Vatican teen sex abuse trial ends with acquittals

 

ROME, Italy (AFP) — Two priests were acquitted on Wednesday of charges linked with sex abuse at a school for altar boys in the Vatican City, in the first criminal trial of its kind.

Gabriele Martinelli, a former pupil at the St Pius X pre-seminary and now a priest, was accused of assaulting a fellow altar boy — years before he joined the clergy.

Martinelli, now 29, was tried alongside priest Enrico Radice, the 71-year-old former rector of the pre-seminary, who was accused of shielding his protege from punishment.

The trial, which started 12 months ago, was the first to be held before a Vatican criminal court over allegations of sex abuse or cover-ups within Vatican territory.

In a statement, judges said Martinelli and his accuser did engage in various sexual acts, but there was “lack of evidence” over their supposed non-consensual nature.

The sexual relationship between the pair started in 2006, when Martinelli was 14 and his younger peer 13, and continued until 2012.

Prosecutors wanted Martinelli jailed for six years and Radice for four years.

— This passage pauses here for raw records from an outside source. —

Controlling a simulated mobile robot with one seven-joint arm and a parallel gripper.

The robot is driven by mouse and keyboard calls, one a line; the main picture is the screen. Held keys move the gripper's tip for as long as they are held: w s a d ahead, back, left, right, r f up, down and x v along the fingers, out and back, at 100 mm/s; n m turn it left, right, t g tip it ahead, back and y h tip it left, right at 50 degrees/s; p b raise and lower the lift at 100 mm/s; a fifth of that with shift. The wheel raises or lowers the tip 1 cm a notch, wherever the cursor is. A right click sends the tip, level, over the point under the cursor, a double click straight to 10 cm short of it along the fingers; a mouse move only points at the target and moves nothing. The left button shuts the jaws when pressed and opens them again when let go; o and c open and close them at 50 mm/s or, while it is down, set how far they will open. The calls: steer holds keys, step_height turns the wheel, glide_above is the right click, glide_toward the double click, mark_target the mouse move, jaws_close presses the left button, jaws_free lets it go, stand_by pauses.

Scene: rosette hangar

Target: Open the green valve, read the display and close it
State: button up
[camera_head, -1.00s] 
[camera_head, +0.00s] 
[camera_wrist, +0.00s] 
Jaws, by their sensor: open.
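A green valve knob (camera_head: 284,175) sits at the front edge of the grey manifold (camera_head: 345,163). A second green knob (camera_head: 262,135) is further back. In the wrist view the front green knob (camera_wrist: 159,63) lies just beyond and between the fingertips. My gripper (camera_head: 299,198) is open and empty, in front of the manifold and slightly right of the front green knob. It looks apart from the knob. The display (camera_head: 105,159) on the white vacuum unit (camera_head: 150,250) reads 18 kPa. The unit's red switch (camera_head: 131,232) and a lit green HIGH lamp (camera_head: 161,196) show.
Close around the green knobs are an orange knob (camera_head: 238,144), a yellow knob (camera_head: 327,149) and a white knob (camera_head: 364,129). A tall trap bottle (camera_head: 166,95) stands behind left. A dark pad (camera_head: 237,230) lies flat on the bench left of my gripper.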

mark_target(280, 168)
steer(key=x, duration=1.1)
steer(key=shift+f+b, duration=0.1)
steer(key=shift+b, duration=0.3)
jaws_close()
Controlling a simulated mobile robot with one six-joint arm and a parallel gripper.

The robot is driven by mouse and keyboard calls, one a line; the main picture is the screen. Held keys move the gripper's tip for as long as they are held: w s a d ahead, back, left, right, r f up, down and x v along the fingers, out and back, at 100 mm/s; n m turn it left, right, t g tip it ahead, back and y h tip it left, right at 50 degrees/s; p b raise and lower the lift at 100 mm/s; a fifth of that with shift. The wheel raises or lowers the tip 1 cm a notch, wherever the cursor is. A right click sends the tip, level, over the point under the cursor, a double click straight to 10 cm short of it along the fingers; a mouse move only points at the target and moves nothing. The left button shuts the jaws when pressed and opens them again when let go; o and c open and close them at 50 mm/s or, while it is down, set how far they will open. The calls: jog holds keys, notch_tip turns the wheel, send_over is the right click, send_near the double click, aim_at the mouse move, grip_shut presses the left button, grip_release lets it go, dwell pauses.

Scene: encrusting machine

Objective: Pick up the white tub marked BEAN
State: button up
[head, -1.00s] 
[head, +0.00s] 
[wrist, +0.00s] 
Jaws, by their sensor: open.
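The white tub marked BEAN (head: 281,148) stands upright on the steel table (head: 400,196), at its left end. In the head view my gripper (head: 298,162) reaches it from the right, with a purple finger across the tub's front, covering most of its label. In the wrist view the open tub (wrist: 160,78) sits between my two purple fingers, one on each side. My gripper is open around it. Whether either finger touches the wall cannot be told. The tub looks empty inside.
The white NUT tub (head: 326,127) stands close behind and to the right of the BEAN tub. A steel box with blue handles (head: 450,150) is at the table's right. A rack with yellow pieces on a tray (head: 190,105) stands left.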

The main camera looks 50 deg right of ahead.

But judges said their case rested on contradictory and incoherent statements from the alleged victim.

They noted that people who were supposed to be in the same room where the alleged abuses happened “repeatedly said that they never saw or heard anything”.

There was also an issue with the statute of limitations, with some of the alleged crimes having expired.

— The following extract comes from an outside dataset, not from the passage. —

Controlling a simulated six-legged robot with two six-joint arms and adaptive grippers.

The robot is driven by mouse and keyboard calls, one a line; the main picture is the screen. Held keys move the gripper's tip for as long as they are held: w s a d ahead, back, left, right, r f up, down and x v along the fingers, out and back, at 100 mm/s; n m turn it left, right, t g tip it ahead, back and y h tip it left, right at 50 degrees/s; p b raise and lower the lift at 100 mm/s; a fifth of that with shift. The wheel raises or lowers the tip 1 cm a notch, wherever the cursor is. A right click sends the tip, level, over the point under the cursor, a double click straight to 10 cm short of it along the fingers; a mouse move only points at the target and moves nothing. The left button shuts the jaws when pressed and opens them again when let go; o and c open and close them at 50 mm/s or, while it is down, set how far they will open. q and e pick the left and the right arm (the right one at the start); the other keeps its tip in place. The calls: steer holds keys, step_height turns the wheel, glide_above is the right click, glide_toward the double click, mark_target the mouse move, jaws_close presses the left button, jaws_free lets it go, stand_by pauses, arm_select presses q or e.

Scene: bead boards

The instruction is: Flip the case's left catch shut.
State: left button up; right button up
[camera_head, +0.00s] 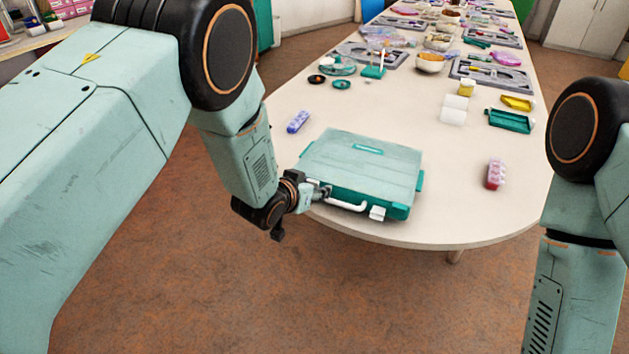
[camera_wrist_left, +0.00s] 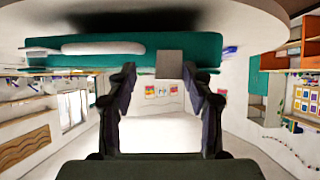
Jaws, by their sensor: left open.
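The teal case (camera_head: 360,160) lies closed-looking and flat at the near edge of the table, its white handle (camera_head: 345,204) facing me. A pale catch (camera_head: 377,212) shows right of the handle. My left gripper (camera_head: 320,190) is at the front face, left of the handle, and hides the left catch in the head view. In the left wrist view, the case front (camera_wrist_left: 210,50) and handle (camera_wrist_left: 102,47) appear upside down. The grey left catch (camera_wrist_left: 170,64) lies just ahead of the open fingertips (camera_wrist_left: 160,84), with nothing held between them. My right gripper is out of view.
On the table (camera_head: 440,235), a blue bead box (camera_head: 298,121) lies left of the case and a red one (camera_head: 495,174) right of it. Green trays, bowls and grey boards fill the far part.

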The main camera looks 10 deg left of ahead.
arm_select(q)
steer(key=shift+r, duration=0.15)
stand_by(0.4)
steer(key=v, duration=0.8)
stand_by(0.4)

However, the judges had some harsh words for Radice and his superior, a bishop, saying they looked into the abuse claims in an “absolutely superficial” manner.

Vatican prosecutors took up the case after public revelations in 2017 by Gianluigi Nuzzi, an Italian investigative journalist, based on accounts by another former altar boy.

The pre-seminary, which hosts boys interested in the priesthood and who help serve mass in St Peter’s Basilica, used to occupy a building next to Pope Francis’ residence.

Earlier this year, the Holy See said the institute would be relocated away from Vatican grounds, to be closer a private school in central Rome where the boys take their classes.